United States District Court, D. New Mexico

January 7, 2020

MARTIN NUNEZ, Petitioner,
v.
UNITED STATES OF AMERICA, Respondent.

          MEMORANDUM OPINION AND ORDER

          HON. KEA W. RIGGS UNITED STATES DISTRICT JUDGE.

         Before the Court is Petitioner Martin Nunez's Motion to Vacate Conviction Under 28 U.S.C. § 2255 (Doc. 50).[1] Nunez asks the Court to vacate his methamphetamine conviction based on, inter alia, ineffective assistance of counsel. Having reviewed the record and federal law, the Court must dismiss the Motion as untimely.

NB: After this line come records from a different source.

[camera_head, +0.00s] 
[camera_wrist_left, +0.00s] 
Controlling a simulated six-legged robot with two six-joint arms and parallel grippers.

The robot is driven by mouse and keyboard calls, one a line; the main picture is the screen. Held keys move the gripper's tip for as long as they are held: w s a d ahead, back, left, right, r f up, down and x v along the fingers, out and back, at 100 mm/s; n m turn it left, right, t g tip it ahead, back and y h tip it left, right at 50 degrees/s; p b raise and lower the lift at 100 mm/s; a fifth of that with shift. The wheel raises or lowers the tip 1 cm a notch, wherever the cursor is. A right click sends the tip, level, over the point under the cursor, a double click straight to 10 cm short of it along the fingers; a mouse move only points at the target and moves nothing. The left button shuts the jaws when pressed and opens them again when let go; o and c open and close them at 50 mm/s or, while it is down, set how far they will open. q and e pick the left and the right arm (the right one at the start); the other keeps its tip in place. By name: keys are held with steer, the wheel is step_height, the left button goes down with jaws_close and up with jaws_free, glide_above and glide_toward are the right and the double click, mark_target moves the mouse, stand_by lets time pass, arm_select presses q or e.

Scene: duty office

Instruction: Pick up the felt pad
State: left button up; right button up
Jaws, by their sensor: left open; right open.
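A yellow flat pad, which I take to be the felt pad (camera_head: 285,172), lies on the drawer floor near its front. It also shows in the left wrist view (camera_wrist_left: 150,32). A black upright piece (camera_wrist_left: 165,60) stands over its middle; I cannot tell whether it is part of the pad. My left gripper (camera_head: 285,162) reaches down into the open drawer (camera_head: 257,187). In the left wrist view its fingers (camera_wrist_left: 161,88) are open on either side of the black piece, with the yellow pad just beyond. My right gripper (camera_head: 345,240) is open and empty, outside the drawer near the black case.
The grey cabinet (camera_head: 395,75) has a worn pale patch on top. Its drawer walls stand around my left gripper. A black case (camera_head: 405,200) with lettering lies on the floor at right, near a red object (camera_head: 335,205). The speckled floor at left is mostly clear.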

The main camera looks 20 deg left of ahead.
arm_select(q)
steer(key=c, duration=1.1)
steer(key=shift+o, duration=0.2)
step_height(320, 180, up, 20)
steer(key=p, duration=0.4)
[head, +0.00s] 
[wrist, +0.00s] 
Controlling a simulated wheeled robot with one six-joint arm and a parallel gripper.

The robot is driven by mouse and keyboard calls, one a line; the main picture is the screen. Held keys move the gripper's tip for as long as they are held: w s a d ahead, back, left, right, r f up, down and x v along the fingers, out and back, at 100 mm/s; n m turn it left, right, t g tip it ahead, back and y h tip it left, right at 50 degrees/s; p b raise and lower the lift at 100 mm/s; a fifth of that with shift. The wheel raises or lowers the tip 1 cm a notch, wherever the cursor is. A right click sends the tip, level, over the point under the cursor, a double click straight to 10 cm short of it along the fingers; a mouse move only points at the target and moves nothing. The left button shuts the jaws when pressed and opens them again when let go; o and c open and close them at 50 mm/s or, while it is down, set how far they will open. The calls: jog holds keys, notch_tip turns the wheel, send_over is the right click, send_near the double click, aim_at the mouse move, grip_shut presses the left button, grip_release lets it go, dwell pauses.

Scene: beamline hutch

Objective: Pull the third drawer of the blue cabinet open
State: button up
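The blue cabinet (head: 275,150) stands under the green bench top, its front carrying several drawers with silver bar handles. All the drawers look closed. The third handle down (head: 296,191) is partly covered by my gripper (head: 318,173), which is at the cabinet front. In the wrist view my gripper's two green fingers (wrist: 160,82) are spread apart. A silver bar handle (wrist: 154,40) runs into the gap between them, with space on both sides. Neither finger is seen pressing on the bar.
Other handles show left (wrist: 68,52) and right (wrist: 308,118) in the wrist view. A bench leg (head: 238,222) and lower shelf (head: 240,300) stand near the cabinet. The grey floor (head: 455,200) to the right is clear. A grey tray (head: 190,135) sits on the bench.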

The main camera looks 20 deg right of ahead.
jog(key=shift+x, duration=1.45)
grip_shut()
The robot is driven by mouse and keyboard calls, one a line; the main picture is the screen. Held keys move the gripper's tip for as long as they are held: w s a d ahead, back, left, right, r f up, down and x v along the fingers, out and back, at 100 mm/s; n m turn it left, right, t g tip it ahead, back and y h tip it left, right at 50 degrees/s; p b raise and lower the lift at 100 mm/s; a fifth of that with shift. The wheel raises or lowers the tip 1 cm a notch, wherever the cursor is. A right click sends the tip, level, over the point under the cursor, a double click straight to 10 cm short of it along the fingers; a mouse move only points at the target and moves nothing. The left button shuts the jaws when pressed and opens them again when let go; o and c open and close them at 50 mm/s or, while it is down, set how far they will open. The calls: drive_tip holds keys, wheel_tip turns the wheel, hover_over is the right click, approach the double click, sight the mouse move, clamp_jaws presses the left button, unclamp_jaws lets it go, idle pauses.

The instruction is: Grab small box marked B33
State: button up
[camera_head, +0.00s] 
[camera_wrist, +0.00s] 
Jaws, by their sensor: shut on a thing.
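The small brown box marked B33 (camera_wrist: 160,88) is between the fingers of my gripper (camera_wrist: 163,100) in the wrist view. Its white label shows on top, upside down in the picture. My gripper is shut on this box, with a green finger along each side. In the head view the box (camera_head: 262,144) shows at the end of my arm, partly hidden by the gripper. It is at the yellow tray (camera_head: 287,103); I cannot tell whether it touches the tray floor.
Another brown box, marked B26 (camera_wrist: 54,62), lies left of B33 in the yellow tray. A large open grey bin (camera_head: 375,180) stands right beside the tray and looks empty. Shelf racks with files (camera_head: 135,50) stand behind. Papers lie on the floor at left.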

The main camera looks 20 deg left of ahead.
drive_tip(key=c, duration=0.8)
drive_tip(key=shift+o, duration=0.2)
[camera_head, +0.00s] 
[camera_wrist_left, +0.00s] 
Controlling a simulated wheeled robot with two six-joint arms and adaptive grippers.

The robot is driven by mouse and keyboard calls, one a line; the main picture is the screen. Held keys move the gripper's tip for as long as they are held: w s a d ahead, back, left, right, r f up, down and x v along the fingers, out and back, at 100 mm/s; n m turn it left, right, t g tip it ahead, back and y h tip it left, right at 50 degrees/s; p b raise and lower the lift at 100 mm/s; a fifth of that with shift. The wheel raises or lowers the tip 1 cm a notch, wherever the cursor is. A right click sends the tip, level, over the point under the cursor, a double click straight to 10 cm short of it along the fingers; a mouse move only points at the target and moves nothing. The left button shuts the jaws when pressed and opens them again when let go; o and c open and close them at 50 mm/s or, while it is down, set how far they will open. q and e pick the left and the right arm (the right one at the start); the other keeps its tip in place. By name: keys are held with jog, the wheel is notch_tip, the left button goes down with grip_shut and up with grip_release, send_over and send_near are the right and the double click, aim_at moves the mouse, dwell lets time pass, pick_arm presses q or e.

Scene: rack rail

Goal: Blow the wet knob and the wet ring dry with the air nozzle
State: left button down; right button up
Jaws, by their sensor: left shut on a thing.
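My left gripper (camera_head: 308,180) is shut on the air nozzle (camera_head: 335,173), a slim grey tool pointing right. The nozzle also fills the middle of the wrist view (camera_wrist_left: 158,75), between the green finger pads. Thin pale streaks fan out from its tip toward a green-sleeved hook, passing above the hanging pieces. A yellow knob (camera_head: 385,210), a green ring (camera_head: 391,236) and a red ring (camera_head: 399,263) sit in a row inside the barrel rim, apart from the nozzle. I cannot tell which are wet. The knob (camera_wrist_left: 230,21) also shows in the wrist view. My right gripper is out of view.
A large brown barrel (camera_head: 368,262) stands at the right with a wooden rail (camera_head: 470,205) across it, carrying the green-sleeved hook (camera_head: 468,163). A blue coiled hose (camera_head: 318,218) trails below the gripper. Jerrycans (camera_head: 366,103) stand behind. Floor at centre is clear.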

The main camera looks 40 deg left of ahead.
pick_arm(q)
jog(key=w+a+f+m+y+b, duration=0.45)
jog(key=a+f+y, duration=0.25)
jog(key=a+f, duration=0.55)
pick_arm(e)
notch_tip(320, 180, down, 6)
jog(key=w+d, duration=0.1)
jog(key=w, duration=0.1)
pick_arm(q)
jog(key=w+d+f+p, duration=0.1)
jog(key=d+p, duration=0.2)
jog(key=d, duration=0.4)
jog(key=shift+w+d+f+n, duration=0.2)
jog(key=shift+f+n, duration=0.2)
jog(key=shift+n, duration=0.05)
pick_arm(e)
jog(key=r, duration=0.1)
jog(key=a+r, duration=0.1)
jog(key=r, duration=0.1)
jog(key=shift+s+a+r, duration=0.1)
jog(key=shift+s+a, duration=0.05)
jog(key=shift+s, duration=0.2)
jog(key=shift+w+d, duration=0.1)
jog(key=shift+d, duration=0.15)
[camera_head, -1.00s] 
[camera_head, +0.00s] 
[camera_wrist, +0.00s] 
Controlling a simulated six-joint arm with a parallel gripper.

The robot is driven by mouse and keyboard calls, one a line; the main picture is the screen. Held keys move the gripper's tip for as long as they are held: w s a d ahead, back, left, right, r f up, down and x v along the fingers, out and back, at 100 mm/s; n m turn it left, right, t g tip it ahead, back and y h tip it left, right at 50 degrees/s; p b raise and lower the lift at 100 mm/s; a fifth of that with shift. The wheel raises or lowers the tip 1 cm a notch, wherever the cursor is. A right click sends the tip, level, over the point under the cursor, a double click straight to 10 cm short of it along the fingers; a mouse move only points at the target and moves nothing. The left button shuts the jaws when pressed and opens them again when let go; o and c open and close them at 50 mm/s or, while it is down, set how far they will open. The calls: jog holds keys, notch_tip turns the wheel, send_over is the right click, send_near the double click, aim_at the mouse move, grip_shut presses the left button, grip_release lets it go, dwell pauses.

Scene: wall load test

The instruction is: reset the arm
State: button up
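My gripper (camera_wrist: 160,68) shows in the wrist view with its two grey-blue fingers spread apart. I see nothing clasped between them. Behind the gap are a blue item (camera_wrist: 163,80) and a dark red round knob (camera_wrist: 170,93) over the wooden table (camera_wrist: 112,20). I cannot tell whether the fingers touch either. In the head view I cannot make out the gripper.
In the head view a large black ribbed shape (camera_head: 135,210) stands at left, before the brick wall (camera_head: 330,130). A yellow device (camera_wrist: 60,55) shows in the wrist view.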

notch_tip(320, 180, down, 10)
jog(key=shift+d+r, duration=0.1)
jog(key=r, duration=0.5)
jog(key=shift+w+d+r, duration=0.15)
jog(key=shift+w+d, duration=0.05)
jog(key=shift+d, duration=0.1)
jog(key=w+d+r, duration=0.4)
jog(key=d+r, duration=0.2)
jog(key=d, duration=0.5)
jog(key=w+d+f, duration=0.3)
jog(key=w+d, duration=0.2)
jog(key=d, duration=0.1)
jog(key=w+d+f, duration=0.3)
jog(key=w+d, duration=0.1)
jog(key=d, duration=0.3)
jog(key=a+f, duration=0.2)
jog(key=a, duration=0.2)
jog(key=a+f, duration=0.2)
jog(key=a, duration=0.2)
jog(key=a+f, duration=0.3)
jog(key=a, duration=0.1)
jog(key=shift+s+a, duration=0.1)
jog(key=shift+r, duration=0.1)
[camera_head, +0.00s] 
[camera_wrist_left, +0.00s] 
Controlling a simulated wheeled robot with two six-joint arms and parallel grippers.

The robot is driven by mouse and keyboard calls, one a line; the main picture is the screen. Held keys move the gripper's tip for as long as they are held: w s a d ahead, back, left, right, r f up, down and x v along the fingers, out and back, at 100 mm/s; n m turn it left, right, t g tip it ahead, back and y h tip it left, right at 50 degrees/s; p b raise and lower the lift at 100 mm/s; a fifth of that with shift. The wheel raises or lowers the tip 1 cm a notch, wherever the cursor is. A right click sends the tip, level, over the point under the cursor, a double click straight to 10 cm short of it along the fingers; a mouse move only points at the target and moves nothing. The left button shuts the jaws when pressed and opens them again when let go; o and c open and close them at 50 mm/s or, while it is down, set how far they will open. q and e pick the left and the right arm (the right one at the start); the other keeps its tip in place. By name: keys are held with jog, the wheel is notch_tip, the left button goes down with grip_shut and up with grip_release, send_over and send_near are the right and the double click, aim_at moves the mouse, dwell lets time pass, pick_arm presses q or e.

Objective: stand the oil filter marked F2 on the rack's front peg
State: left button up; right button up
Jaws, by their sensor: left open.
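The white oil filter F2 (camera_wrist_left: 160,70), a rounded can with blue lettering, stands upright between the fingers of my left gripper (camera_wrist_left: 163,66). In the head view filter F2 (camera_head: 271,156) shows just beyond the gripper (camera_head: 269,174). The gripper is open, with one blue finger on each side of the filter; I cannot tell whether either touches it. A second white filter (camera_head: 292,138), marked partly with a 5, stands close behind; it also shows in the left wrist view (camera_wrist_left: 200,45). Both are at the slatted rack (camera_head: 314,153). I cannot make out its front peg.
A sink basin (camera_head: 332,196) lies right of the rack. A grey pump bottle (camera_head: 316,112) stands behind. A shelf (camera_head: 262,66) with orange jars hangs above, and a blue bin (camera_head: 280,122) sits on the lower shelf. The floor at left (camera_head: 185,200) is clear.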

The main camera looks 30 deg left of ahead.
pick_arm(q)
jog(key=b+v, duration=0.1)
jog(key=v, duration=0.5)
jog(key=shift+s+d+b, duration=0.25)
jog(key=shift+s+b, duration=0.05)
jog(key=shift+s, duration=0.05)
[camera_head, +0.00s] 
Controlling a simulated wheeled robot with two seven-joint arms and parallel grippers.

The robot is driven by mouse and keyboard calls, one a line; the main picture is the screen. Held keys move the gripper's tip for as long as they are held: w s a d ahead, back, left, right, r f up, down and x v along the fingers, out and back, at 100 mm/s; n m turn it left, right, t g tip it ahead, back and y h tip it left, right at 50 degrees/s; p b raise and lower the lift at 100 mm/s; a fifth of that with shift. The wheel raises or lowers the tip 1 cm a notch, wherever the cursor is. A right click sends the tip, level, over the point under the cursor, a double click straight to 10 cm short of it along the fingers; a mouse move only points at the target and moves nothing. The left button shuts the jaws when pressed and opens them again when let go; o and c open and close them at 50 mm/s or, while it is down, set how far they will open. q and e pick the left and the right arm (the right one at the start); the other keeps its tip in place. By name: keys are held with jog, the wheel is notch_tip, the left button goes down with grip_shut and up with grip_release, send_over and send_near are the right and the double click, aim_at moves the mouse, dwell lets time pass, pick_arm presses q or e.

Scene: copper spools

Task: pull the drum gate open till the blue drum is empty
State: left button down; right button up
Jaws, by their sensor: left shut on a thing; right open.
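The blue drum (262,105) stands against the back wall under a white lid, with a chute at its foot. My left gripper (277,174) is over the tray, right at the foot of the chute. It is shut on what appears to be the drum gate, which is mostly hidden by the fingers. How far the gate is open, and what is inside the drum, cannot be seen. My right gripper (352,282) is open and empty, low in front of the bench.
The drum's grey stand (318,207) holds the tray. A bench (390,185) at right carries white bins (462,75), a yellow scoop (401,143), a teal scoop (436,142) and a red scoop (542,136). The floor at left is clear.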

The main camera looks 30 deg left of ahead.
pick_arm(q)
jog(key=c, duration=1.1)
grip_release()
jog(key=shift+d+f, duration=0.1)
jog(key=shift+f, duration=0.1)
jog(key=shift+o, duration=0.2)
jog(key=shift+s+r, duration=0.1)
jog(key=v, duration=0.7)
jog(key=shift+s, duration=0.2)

         I. Procedural Background

         In 2016, Nunez pled guilty to possession with intent to distribute 500 grams or more of methamphetamine. (Doc. 19). The Court (Hon. Kenneth Gonzales) sentenced him to 108 months imprisonment. (Doc. 27 at 2). Judgment on the conviction and sentence was entered April 11, 2017. Id. Nunez did not initially appeal. Therefore, the Judgment became final no later than April 26, 2017, following the expiration of the 14-day appeal period. See United States v. Prows, 448 F.3d 1223, 1227-28 (10th Cir. 2006) (conviction becomes final under § 2255 upon expiration of direct appeal period); Fed. R. App. P. 4(b) (federal defendants have fourteen days to appeal a criminal judgment).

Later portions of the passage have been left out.